Spec-Ops Carry Perfection
As mentioned previously, the A-F 5.5 is designed to meet the needs of today’s warrior—including being optimized for carry with modern equipment loads. To achieve this, Boker teamed with one of the best sheath makers in the business, Spec-Ops Brand (USA). The sheath for the A-F 5.5 is a version of Spec-Ops’ Combat Master knife sheath. This innovative sheath features a unique, Velcro-secured split-loop hanger that allows loops to be threaded directly to any MOLLE platform and does double duty as loops that fit any belt up to 2.25 inches wide. Rather than a traditional 550-cord leg tie-down, the Spec-Ops sheath features a “Diamond Braid Cord” woven through a series of grommets around the periphery of the sheath. This cord arrangement works with the MOLLE-compatible hanger straps to allow the sheath to be securely attached to a vest, armor carrier or other platform.

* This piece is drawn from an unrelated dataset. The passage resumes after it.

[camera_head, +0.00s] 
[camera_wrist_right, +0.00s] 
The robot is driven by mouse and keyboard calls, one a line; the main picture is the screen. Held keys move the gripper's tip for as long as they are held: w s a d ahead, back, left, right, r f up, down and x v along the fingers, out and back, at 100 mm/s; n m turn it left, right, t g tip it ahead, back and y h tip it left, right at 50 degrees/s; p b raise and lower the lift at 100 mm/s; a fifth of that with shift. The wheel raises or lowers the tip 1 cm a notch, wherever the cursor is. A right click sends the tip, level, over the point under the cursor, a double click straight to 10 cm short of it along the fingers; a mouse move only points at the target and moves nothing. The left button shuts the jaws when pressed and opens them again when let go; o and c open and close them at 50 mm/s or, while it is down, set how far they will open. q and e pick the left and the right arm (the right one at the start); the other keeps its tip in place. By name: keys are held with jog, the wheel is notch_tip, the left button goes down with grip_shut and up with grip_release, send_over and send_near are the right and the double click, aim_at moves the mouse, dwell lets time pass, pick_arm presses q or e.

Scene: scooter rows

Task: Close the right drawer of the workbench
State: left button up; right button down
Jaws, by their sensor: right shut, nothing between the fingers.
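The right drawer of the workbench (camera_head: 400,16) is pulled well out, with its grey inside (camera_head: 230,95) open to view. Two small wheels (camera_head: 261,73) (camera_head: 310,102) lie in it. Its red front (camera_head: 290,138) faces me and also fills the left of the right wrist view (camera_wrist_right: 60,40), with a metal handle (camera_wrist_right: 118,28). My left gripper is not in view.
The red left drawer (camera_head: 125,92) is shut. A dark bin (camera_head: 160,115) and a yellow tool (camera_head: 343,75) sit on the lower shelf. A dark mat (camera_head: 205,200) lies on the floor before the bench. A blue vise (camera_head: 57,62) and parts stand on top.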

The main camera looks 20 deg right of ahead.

The foliage green sheath also features a nylon/elastic snap-fastened retaining strap that holds the handle of the knife very securely, as well as a pair of grommets in the hanger loops that allow the knife to be further secured into the sheath during airborne operations. A Kydex liner protects the nylon body of the sheath—not to mention the soldier—from the edges and point of the blade and is secured to the sheath body with a screw. The sheath also includes an external Velcro-closed pocket that provides a handy home for a multi-tool, spare pistol magazine, or other kit.
One of the things that always amazed me about Col. Applegate was that he never stopped thinking and was always looking for ways to make gear and tactics more effective for the troops in the field. I am confident that he would consider Bill Harsey’s modifications to the classic A-F design worthwhile improvements and would give the Boker A-F 5.5 his personal stamp of approval. I certainly do.
The suggested retail price of the Boker A-F 5.5 is $429.